Attackers exploit this through a technique called ARP poisoning (or ARP spoofing). The attack works like this: the attacker sends forged ARP packets to the network, mapping a legitimate IP address (like the router’s) to the attacker’s own MAC address. Other devices cache this false mapping and start sending their traffic to the attacker instead of the real destination. The attacker can then read, modify, or forward that traffic without anyone noticing. This is one of the most common methods for executing man-in-the-middle attacks on local networks.

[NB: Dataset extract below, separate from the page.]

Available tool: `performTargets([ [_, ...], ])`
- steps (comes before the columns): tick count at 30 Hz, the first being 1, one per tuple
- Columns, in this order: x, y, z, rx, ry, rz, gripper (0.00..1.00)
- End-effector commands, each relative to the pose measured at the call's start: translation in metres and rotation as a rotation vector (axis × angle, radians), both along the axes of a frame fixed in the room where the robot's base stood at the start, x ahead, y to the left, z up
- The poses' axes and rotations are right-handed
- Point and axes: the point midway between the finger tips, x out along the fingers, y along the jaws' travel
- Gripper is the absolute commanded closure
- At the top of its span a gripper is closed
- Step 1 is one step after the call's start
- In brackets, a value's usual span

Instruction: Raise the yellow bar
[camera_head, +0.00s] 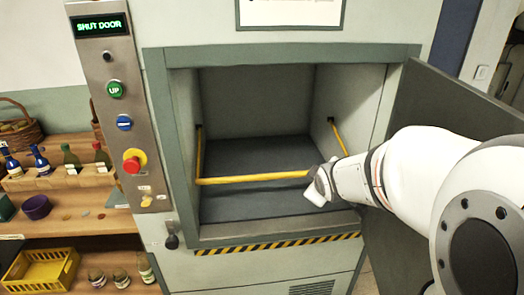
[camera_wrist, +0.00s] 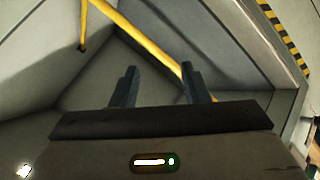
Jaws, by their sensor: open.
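The yellow bar (camera_head: 255,178) runs across the front of the open lift compartment, low down, with side arms going back to pivots on both inner walls. Its right end is partly hidden behind my gripper (camera_head: 318,190). In the wrist view the yellow bar (camera_wrist: 150,45) slants across beyond my gripper (camera_wrist: 158,75), passing near the right fingertip. The two dark fingers are apart with nothing held between them. I cannot tell whether the right finger touches the bar.
The compartment floor (camera_head: 255,150) is empty. The open door (camera_head: 440,95) stands to the right, behind my arm. A control panel (camera_head: 115,100) at left reads "SHUT DOOR" and has buttons. Shelves (camera_head: 70,190) with bottles, jars and a yellow crate (camera_head: 40,268) stand further left.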

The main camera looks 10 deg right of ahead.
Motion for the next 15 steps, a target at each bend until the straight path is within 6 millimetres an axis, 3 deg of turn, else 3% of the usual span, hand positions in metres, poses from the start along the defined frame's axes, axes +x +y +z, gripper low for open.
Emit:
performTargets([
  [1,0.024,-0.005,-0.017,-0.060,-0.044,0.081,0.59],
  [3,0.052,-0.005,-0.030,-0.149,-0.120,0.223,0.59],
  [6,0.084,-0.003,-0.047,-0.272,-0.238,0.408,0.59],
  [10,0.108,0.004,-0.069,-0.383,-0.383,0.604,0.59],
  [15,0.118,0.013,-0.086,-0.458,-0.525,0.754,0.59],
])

Defending Against ARP Attacks
Network switches from companies like Cisco offer a feature called Dynamic ARP Inspection (DAI) that specifically counters ARP poisoning. The switch intercepts all ARP packets on untrusted ports and checks them against a database of known valid IP-to-MAC bindings, typically built from DHCP assignment records. Any ARP packet with a mismatched binding gets logged and dropped before it can reach other devices. In networks that don’t use DHCP, administrators can set up manual access control lists that define which IP-to-MAC pairings are legitimate.
On the endpoint side, some security tools and operating systems can lock ARP entries for critical addresses (like the default gateway) to prevent them from being overwritten by spoofed responses.
ARP in IPv6 Networks
ARP only works with IPv4. In IPv6 networks, its role is handled by Neighbor Discovery Protocol (NDP), which combines the functions of ARP with several other IPv4-era protocols, including router discovery and redirect messaging. NDP improves on ARP in one notable way: it can detect when a link to a neighbor has gone down on one side (a “half-link failure”), something ARP has no mechanism for. As IPv6 adoption grows, NDP gradually takes over the address resolution job that ARP has handled since the 1980s, though ARP remains essential on the vast number of networks still running IPv4.